Rows about robot tasks:
-------------------------

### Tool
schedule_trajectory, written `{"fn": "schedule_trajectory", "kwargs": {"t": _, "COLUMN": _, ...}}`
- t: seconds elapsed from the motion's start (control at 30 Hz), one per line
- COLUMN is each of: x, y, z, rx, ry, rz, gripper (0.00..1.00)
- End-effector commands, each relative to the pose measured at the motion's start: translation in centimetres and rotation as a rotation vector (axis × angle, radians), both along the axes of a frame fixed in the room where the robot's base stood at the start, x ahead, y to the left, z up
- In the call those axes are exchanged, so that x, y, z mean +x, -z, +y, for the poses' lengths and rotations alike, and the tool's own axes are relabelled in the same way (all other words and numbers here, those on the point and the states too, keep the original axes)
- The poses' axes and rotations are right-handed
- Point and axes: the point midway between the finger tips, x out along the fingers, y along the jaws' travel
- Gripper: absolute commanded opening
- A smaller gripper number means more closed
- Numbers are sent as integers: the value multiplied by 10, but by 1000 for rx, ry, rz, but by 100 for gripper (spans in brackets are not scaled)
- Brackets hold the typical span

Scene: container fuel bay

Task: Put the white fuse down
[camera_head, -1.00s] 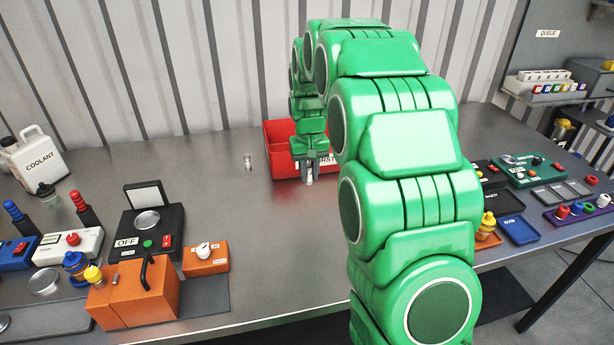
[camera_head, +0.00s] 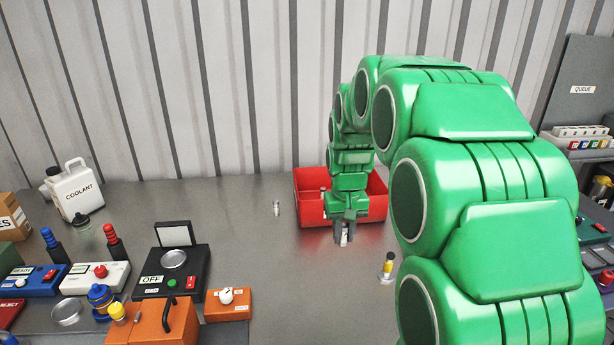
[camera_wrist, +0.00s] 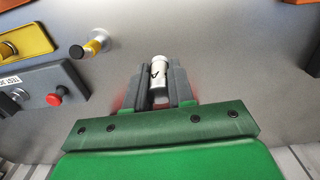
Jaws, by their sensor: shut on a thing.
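My gripper (camera_head: 343,236) is low over the bench in front of the red bin. It is shut on the white fuse (camera_wrist: 158,80), a small white cylinder with a dark mark. The fuse sits between the two grey fingers in the wrist view, and its end shows below them in the head view (camera_head: 344,241). I cannot tell whether it touches the bench.
The red bin (camera_head: 312,211) stands behind my gripper. A small pale cylinder (camera_head: 276,208) stands left of the bin. A yellow-banded cylinder (camera_head: 387,266) stands right and nearer. Boxes with buttons, including an OFF box (camera_head: 152,281), fill the left. Bare bench (camera_head: 290,285) lies between.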

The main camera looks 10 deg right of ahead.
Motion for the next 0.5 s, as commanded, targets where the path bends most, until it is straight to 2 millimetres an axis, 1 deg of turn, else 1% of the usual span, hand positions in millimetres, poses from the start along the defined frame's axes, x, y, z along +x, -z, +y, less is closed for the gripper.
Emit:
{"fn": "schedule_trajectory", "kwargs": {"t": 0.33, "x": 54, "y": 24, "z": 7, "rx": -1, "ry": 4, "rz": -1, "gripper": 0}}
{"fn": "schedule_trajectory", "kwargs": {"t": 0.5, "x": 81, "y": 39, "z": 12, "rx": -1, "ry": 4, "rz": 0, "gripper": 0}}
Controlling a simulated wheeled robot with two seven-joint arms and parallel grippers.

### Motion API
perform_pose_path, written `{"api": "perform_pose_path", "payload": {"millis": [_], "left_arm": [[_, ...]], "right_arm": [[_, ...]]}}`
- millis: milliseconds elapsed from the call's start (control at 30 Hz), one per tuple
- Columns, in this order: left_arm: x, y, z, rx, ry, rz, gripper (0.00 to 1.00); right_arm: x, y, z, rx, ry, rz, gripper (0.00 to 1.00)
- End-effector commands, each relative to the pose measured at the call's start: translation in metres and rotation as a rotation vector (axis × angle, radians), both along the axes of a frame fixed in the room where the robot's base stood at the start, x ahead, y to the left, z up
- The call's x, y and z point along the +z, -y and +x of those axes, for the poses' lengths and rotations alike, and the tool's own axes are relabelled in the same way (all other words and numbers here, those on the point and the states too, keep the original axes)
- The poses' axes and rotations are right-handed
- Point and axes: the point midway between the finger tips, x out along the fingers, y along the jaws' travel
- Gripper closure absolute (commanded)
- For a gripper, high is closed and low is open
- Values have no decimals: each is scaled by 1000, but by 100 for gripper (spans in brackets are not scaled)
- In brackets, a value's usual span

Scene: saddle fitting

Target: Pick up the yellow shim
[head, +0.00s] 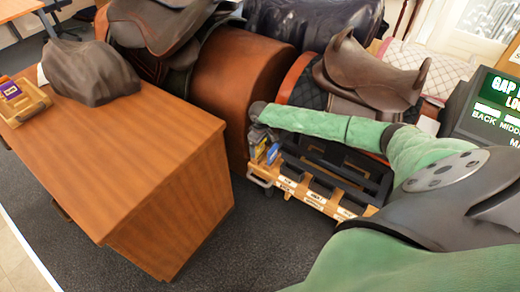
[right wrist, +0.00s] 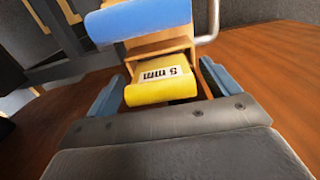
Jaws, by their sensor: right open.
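The yellow shim (right wrist: 162,88) shows in the right wrist view with a white label reading "5 mm". It sits in a wooden holder, just below a blue shim (right wrist: 140,20). My right gripper (right wrist: 161,84) is open, with one blue-grey finger on each side of the yellow shim. A gap shows beside the fingers, and I cannot tell whether either touches it. In the head view the right gripper (head: 258,118) is at the left end of the rack, above the blue shim (head: 272,153). My left gripper is not in view.
The wooden rack (head: 322,203) with dark slots stands beside the brown desk (head: 150,130). A grey covered lump (head: 90,72) and a small wooden tray (head: 22,105) are on the desk. A brown saddle (head: 370,75) and a screen (head: 495,105) are at right.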

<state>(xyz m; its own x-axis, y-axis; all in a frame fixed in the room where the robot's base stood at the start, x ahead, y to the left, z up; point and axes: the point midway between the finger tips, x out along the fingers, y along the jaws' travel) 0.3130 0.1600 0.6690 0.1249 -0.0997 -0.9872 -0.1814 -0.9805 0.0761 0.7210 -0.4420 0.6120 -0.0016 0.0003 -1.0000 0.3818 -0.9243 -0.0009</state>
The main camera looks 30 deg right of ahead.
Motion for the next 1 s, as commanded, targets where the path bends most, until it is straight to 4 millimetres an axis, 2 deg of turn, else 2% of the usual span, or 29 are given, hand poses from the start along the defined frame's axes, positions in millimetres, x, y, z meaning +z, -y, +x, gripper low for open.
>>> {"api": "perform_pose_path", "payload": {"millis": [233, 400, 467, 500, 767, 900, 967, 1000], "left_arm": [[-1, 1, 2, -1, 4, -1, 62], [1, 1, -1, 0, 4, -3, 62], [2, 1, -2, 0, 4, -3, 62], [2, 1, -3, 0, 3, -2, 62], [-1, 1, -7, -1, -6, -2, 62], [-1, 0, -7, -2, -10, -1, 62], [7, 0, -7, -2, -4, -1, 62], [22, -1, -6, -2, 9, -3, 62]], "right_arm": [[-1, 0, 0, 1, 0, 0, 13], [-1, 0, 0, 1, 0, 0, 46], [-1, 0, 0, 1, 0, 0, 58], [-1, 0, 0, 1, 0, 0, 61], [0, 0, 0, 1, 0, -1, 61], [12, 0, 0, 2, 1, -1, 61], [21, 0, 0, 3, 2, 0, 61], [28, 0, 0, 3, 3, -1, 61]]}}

-------------------------

GIVEN TASK:
Copy each line that holds the word "alike".

EXERCISE ANSWER:
- In the call those axes are exchanged, so that x, y, z mean +x, -z, +y, for the poses' lengths and rotations alike, and the tool's own axes are relabelled in the same way (all other words and numbers here, those on the point and the states too, keep the original axes)
- The call's x, y and z point along the +z, -y and +x of those axes, for the poses' lengths and rotations alike, and the tool's own axes are relabelled in the same way (all other words and numbers here, those on the point and the states too, keep the original axes)

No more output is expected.